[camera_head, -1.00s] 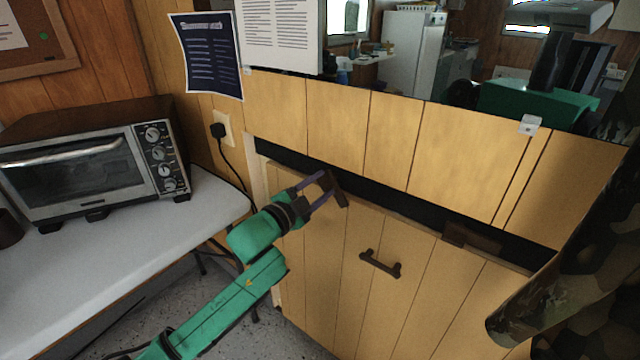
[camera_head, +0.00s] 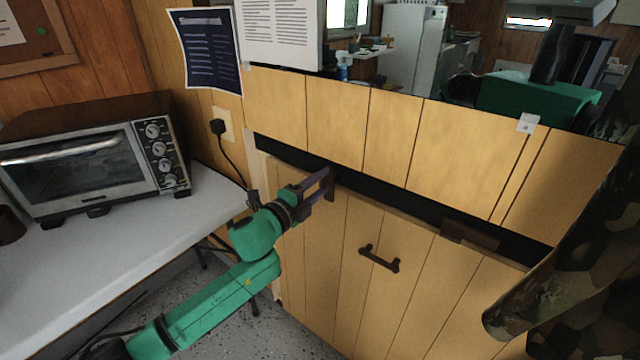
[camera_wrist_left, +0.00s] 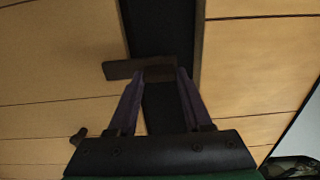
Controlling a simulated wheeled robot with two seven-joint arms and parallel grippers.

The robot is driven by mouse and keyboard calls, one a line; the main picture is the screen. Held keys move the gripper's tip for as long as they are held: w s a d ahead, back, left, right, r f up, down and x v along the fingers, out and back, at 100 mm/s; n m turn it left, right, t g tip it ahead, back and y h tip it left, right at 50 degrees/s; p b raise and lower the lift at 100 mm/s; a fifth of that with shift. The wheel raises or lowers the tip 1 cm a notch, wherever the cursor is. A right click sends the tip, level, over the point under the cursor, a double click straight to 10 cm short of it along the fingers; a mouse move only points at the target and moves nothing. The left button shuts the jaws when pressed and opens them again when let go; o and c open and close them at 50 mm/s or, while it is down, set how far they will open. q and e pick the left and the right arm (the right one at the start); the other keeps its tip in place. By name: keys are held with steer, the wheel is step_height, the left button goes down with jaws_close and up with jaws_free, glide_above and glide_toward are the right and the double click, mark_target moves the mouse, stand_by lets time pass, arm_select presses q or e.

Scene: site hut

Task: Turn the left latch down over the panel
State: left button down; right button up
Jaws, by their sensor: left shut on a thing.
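The wooden panel (camera_head: 330,260) stands upright below a dark gap, with a dark handle (camera_head: 380,258) on it. The left latch (camera_head: 330,188) is a dark bar at the panel's top edge, hanging about straight down in the head view. In the left wrist view the latch (camera_wrist_left: 120,70) lies across the dark gap and over the panel's edge. My left gripper (camera_head: 325,178) is shut on the latch; its fingers (camera_wrist_left: 161,75) hold the bar's end over the gap. The fingers partly hide the latch. My right gripper is not in view.
A second dark latch (camera_head: 470,234) sits along the gap further right. A toaster oven (camera_head: 90,165) stands on a white table (camera_head: 110,245) at left. A black plug and cord (camera_head: 218,127) hang on the wall. A camouflage-patterned shape (camera_head: 570,255) blocks the lower right.

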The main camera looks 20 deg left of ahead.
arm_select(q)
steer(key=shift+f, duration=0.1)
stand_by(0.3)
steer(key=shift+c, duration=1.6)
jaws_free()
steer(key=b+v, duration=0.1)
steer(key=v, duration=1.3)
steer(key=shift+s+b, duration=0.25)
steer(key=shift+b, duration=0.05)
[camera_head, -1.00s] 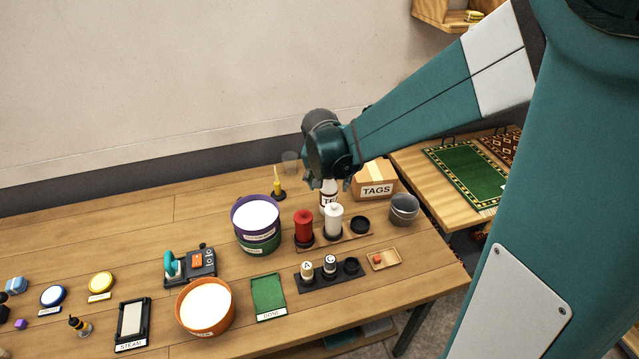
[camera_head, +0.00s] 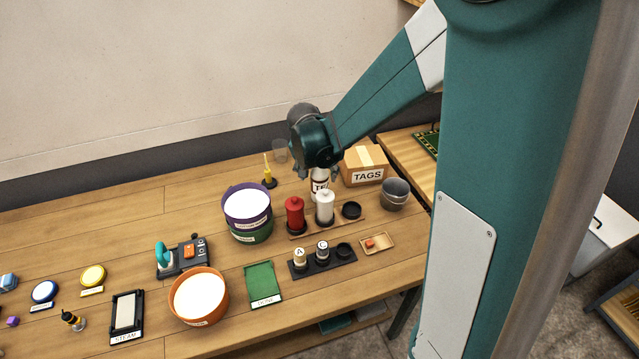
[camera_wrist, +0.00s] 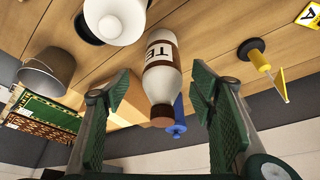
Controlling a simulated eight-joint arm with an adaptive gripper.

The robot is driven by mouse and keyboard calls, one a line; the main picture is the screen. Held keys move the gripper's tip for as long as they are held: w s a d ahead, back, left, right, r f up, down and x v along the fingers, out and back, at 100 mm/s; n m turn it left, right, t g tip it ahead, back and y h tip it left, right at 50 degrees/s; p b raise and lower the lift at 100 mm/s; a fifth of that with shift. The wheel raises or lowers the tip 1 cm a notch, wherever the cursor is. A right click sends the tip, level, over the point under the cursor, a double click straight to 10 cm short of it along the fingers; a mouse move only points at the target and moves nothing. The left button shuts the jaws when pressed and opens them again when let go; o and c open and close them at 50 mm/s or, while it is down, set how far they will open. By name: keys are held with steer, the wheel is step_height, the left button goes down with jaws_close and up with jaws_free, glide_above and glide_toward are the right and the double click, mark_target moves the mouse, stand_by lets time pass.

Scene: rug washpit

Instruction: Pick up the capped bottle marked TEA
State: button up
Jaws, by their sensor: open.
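The white bottle marked TE, the rest of its label turned out of sight (camera_wrist: 163,78), has a brown cap and a brown band. In the wrist view it lies between my open fingers, its cap end toward the gripper, with gaps on both sides. In the head view the bottle (camera_head: 320,187) stands upright behind the white spool, its top hidden by my gripper. My gripper (camera_head: 318,172) is open and empty, right above and around the bottle's top; its two green-padded fingers also show in the wrist view (camera_wrist: 158,115).
A TAGS box (camera_head: 366,170) stands close right of the bottle. A grey bucket (camera_head: 395,195) is to the right.

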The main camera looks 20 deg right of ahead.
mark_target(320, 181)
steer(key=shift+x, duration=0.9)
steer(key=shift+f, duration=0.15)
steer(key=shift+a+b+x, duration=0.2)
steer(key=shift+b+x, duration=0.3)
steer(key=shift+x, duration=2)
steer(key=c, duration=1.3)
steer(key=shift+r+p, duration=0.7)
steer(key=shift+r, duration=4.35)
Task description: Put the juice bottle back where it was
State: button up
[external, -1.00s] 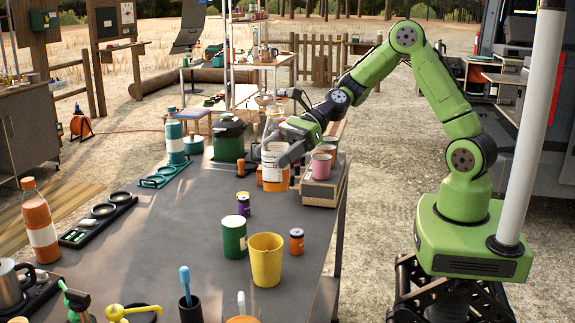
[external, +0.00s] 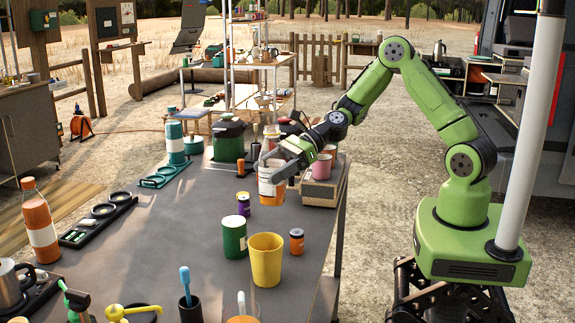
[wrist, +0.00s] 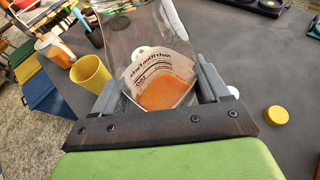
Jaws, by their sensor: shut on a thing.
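My gripper (external: 272,164) is shut on a clear bottle with orange contents and a white label (external: 271,189), which looks like the juice bottle. It is held near the far right part of the grey table (external: 190,225); whether its base touches the table I cannot tell. In the wrist view the bottle (wrist: 165,92) sits between both fingers, with its label and orange contents showing. Another orange bottle with a white label (external: 41,228) stands upright at the table's left edge.
The table's middle left is clear.

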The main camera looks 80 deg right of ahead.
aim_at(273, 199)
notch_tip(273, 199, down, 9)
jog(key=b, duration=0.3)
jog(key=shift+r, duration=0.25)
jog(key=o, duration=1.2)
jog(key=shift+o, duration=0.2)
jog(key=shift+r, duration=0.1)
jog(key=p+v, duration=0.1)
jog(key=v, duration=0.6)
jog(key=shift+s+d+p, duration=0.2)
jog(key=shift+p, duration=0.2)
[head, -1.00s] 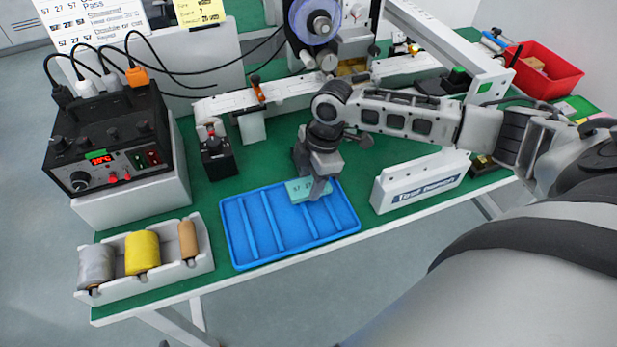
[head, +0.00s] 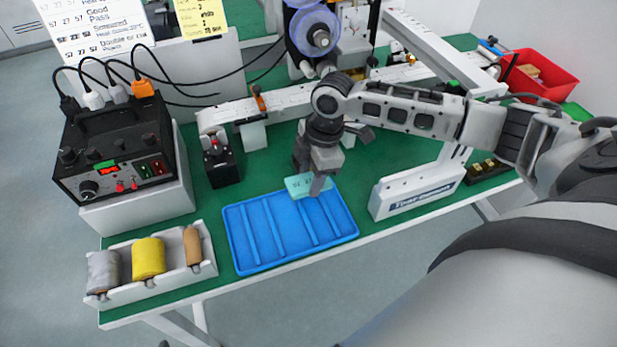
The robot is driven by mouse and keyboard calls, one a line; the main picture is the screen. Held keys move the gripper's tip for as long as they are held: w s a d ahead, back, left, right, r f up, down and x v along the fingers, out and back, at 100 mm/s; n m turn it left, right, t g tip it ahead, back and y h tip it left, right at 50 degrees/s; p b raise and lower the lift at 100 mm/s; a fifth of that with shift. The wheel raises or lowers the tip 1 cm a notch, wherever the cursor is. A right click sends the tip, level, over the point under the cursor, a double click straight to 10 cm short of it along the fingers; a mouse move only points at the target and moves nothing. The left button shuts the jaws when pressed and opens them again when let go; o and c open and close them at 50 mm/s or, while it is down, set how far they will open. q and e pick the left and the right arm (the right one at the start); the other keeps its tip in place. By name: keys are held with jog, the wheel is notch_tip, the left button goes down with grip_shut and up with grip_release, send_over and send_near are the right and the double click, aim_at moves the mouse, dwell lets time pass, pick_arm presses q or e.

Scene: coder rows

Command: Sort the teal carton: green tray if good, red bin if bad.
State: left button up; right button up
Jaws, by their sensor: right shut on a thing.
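The teal carton (head: 298,187) is held at the back right of a blue divided tray (head: 262,262). My right gripper (head: 318,187) is shut on it from above, and its fingers cover the carton's right part. Small dark print shows on the carton's top but is too small to read surely. Whether the carton touches the tray I cannot tell. The red bin (head: 541,77) stands at the far right back with a brownish thing in it. A green patch (head: 575,111) shows at the right behind my arm, perhaps the green tray, mostly hidden. My left gripper is not in view.
A black control box (head: 115,150) with cables stands at the left. A white holder with rolls (head: 150,285) is at the front left. A white stand (head: 415,190) is right of the blue tray. A white rail and reel (head: 318,32) stand behind. Printed sheets (head: 100,25) hang at the back.

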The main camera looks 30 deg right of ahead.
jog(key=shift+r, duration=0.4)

++++++++++

**Job:** Exclude every picture and copy the remaining data exactly.

**Output for this task:**
[camera_head, -1.00s] 
[camera_head, +0.00s] 
[camera_wrist_left, +0.00s] 
Controlling a simulated wheeled robot with two seven-joint arms and parallel grippers.

The robot is driven by mouse and keyboard calls, one a line; the main picture is the screen. Held keys move the gripper's tip for as long as they are held: w s a d ahead, back, left, right, r f up, down and x v along the fingers, out and back, at 100 mm/s; n m turn it left, right, t g tip it ahead, back and y h tip it left, right at 50 degrees/s; p b raise and lower the lift at 100 mm/s; a fifth of that with shift. The wheel raises or lowers the tip 1 cm a notch, wherever the cursor is. A right click sends the tip, level, over the point under the cursor, a double click straight to 10 cm short of it along the fingers; a mouse move only points at the target and moves nothing. The left button shuts the jaws when pressed and opens them again when let go; o and c open and close them at 50 mm/s or, while it is down, set how far they will open. q and e pick the left and the right arm (the right one at the start); the other keeps its tip in place. By name: keys are held with steer, the wheel is step_height, the left button goes down with jaws_close and up with jaws_free, glide_above and glide_toward are the right and the double click, mark_target moves the mouse, stand_by lets time pass, arm_select presses q or e.

Scene: site hut

Task: Turn the left latch down over the panel
State: left button down; right button up
Jaws, by their sensor: left shut on a thing.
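The wooden panel (camera_head: 330,260) stands upright below a dark gap, with a dark handle (camera_head: 380,258) on it. The left latch (camera_head: 330,188) is a dark bar at the panel's top edge, hanging about straight down in the head view. In the left wrist view the latch (camera_wrist_left: 120,70) lies across the dark gap and over the panel's edge. My left gripper (camera_head: 325,178) is shut on the latch; its fingers (camera_wrist_left: 161,75) hold the bar's end over the gap. The fingers partly hide the latch. My right gripper is not in view.
A second dark latch (camera_head: 470,234) sits along the gap further right. A toaster oven (camera_head: 90,165) stands on a white table (camera_head: 110,245) at left. A black plug and cord (camera_head: 218,127) hang on the wall. A camouflage-patterned shape (camera_head: 570,255) blocks the lower right.

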The main camera looks 20 deg left of ahead.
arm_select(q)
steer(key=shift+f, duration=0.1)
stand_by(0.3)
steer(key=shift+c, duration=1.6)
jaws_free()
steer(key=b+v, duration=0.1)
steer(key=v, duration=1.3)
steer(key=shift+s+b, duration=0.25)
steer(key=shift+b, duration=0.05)
[camera_head, -1.00s] 
[camera_head, +0.00s] 
[camera_wrist, +0.00s] 
Controlling a simulated eight-joint arm with an adaptive gripper.

The robot is driven by mouse and keyboard calls, one a line; the main picture is the screen. Held keys move the gripper's tip for as long as they are held: w s a d ahead, back, left, right, r f up, down and x v along the fingers, out and back, at 100 mm/s; n m turn it left, right, t g tip it ahead, back and y h tip it left, right at 50 degrees/s; p b raise and lower the lift at 100 mm/s; a fifth of that with shift. The wheel raises or lowers the tip 1 cm a notch, wherever the cursor is. A right click sends the tip, level, over the point under the cursor, a double click straight to 10 cm short of it along the fingers; a mouse move only points at the target and moves nothing. The left button shuts the jaws when pressed and opens them again when let go; o and c open and close them at 50 mm/s or, while it is down, set how far they will open. By name: keys are held with steer, the wheel is step_height, the left button goes down with jaws_close and up with jaws_free, glide_above and glide_toward are the right and the double click, mark_target moves the mouse, stand_by lets time pass.

Scene: rug washpit

Instruction: Pick up the capped bottle marked TEA
State: button up
Jaws, by their sensor: open.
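The white bottle marked TE, the rest of its label turned out of sight (camera_wrist: 163,78), has a brown cap and a brown band. In the wrist view it lies between my open fingers, its cap end toward the gripper, with gaps on both sides. In the head view the bottle (camera_head: 320,187) stands upright behind the white spool, its top hidden by my gripper. My gripper (camera_head: 318,172) is open and empty, right above and around the bottle's top; its two green-padded fingers also show in the wrist view (camera_wrist: 158,115).
A TAGS box (camera_head: 366,170) stands close right of the bottle. A grey bucket (camera_head: 395,195) is to the right.

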The main camera looks 20 deg right of ahead.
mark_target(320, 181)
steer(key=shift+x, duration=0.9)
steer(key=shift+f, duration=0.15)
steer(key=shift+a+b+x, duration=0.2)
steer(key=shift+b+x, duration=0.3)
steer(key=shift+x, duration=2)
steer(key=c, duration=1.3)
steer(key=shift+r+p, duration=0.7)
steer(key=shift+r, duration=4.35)
Task description: Put the juice bottle back where it was
State: button up
[external, -1.00s] 
[external, +0.00s] 
[wrist, +0.00s] 
Jaws, by their sensor: shut on a thing.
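My gripper (external: 272,164) is shut on a clear bottle with orange contents and a white label (external: 271,189), which looks like the juice bottle. It is held near the far right part of the grey table (external: 190,225); whether its base touches the table I cannot tell. In the wrist view the bottle (wrist: 165,92) sits between both fingers, with its label and orange contents showing. Another orange bottle with a white label (external: 41,228) stands upright at the table's left edge.
The table's middle left is clear.

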The main camera looks 80 deg right of ahead.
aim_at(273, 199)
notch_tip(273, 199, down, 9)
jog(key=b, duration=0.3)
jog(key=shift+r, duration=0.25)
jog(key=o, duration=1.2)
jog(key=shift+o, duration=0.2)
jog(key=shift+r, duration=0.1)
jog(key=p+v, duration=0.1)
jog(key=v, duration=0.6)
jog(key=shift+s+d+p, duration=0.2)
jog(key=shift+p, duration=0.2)
[head, -1.00s] 
[head, +0.00s] 
The robot is driven by mouse and keyboard calls, one a line; the main picture is the screen. Held keys move the gripper's tip for as long as they are held: w s a d ahead, back, left, right, r f up, down and x v along the fingers, out and back, at 100 mm/s; n m turn it left, right, t g tip it ahead, back and y h tip it left, right at 50 degrees/s; p b raise and lower the lift at 100 mm/s; a fifth of that with shift. The wheel raises or lowers the tip 1 cm a notch, wherever the cursor is. A right click sends the tip, level, over the point under the cursor, a double click straight to 10 cm short of it along the fingers; a mouse move only points at the target and moves nothing. The left button shuts the jaws when pressed and opens them again when let go; o and c open and close them at 50 mm/s or, while it is down, set how far they will open. q and e pick the left and the right arm (the right one at the start); the other keeps its tip in place. By name: keys are held with jog, the wheel is notch_tip, the left button goes down with grip_shut and up with grip_release, send_over and send_near are the right and the double click, aim_at moves the mouse, dwell lets time pass, pick_arm presses q or e.

Scene: coder rows

Command: Sort the teal carton: green tray if good, red bin if bad.
State: left button up; right button up
Jaws, by their sensor: right shut on a thing.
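The teal carton (head: 298,187) is held at the back right of a blue divided tray (head: 262,262). My right gripper (head: 318,187) is shut on it from above, and its fingers cover the carton's right part. Small dark print shows on the carton's top but is too small to read surely. Whether the carton touches the tray I cannot tell. The red bin (head: 541,77) stands at the far right back with a brownish thing in it. A green patch (head: 575,111) shows at the right behind my arm, perhaps the green tray, mostly hidden. My left gripper is not in view.
A black control box (head: 115,150) with cables stands at the left. A white holder with rolls (head: 150,285) is at the front left. A white stand (head: 415,190) is right of the blue tray. A white rail and reel (head: 318,32) stand behind. Printed sheets (head: 100,25) hang at the back.

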The main camera looks 30 deg right of ahead.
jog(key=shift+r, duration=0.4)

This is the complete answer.